Camille devient un homme faible et insignifiant auquel Madame Raquin va marier Thérèse afin de s'assurer une vieillesse confortable, entourée de sa famille.
Bien qu'aimante et dévouée, j'ai trouvé Madame Raquin intrusive, obligeant Thérèse à vivre comme Camille, les poussant à un inceste malsain.
Thérèse, au tempérament passionné, elle est la fille d'une cheffe africaine, va mener une existence bien ennuyeuse. Son hérédité et son éducation ainsi que son milieu de vie vont déterminer ses actes futurs. Madame Raquin, même si tout partait d'un bon sentiment, a pour moi une grande responsabilité dans les événements à venir.
Et oui ! Laurent arrive, grand, fort, avec "un cou de taureau", ce détail aura son importance plus tard, et Thérèse découvre un homme. Elle sort de sa résignation, les 2 vont devenir amants.
Laurent est un peintre, qui s'avère être un artiste raté, oisif, paresseux et égoïste, intéressé par l'argent de Madame Raquin qui l'accueille et finira par le considérer comme son propre fils.
Une brute, sans foi ni loi, à laquelle, contrairement à Thérèse, il est plus difficile de trouver des circonstances atténuantes pour la suite du roman. Fils d'un père procédurier, qui l'a obligé à faire des études d'avocat afin de le défendre plus tard, il est vrai que ces circonstances ne sont pas favorables à une vie épanouie.
Vous l'aurez compris, les personnages sont désagréables, pas du tout attachants, égoïstes, sauf un peu Madame Raquin, et encore... et le chat François, le seul auquel j'aurais aimé un sort de petit être choyé :)

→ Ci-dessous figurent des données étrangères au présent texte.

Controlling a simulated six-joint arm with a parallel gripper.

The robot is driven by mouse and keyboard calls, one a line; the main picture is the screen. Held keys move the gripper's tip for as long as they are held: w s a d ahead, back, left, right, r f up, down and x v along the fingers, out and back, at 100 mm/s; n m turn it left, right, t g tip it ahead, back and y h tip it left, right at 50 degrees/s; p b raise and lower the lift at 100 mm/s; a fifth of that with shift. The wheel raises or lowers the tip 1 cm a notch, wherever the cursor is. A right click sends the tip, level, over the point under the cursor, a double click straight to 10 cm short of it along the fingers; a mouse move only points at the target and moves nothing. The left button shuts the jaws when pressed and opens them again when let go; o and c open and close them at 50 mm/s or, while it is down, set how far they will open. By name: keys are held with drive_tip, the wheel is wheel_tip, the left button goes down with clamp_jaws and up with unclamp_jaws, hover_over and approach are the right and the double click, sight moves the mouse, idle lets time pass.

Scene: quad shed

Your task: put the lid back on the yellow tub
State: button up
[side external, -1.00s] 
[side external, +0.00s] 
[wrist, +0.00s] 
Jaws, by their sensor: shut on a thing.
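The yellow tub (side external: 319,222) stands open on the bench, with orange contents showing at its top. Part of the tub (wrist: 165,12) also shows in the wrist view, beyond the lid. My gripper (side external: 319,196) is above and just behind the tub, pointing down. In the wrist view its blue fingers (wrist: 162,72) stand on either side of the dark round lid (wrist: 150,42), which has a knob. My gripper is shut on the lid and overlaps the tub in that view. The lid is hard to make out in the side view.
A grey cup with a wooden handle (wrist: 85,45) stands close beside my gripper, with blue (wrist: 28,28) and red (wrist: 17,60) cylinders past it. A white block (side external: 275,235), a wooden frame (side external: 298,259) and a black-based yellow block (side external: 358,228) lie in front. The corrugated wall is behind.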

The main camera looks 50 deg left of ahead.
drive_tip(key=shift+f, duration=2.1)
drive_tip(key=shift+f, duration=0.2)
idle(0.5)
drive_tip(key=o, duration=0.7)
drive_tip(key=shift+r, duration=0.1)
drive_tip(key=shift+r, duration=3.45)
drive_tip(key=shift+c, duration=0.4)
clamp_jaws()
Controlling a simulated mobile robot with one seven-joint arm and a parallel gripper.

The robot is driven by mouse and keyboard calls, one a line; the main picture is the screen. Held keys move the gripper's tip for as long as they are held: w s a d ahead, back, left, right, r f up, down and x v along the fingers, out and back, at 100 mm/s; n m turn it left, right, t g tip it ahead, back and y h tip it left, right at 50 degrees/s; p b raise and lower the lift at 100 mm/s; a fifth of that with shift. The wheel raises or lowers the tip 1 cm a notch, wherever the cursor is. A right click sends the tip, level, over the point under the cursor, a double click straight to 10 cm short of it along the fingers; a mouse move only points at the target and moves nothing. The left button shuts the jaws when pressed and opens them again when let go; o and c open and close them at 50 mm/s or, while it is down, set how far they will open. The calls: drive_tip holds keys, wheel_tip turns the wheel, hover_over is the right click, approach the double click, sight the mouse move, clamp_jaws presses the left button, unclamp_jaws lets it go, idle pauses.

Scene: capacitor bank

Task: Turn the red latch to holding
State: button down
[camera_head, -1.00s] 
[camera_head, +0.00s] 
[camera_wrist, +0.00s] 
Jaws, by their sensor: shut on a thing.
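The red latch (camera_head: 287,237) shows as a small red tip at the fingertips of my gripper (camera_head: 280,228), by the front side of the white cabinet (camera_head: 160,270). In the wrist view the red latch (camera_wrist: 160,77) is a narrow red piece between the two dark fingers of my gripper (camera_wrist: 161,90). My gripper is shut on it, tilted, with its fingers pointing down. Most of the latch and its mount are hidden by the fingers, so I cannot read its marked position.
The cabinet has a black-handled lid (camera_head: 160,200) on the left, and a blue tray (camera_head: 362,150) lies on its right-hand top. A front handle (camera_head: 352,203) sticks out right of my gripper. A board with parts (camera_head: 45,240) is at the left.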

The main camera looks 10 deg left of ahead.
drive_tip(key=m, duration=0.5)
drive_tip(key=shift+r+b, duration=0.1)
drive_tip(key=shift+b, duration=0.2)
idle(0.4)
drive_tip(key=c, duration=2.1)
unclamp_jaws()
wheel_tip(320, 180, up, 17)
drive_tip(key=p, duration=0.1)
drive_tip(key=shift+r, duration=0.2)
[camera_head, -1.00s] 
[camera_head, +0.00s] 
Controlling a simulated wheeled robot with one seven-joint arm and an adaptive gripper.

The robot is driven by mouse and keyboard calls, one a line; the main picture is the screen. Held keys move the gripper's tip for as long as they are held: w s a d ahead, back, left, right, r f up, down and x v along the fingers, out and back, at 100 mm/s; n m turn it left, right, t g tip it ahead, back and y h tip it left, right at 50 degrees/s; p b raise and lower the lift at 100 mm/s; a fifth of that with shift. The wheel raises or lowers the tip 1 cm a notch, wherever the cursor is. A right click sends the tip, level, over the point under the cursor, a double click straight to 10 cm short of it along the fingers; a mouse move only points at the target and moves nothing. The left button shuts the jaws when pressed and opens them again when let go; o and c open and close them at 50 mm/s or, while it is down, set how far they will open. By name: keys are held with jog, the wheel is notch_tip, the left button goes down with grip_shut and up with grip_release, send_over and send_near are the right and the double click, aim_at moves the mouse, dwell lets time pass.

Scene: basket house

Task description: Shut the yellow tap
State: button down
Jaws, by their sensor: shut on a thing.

Je ne vous en dirai pas trop mais l'ambiance glauque, la noirceur, présentes tout au long du roman vont aller crescendo jusqu'à l'inévitable drame tramé dans les cerveaux malades dont
Zola fait l'étude.
A ce moment là, on pense que les amants vont avoir la belle vie qu'ils souhaitaient, c'était sans compter sur la culpabilité et le remords qui inconsciemment les domine.
Zola, avec son grand talent, réussit à aller encore plus loin ensuite dans les descriptions sordides, poussant les répétitions jusqu' à mettre le lecteur mal à l'aise. J'avoue à un moment avoir trouvé le texte redondant mais bien sûr, c'était voulu par l'auteur qui, a 27 ans seulement, était déjà un grand écrivain admiré plus tard par
Freud lui-même.
On s'est demandé, lors de notre lecture commune si Thérèse et Laurent éprouvaient des remords pour leurs actes répugnants, je pense que oui. Laurent n'arrive plus à manger, à dormir, ni même à marcher, son remords se manifeste physiquement. Il fait des cauchemars, est victime d'hallucinations. Il est complètement obsédé, jusqu'à la folie.
Thérèse, quant à elle, est plus dans un remords "comédie", son esprit est en boucle sur ce qu'elle a fait et elle manifeste des regrets.
Les amants en arrivent à se détester, ne s'aiment plus, n'ont plus de désir et se renvoient la faute mutuellement. Leur tempérament change, s'inverse, Thérèse est maintenant dominée par son sang, Laurent par ses nerfs.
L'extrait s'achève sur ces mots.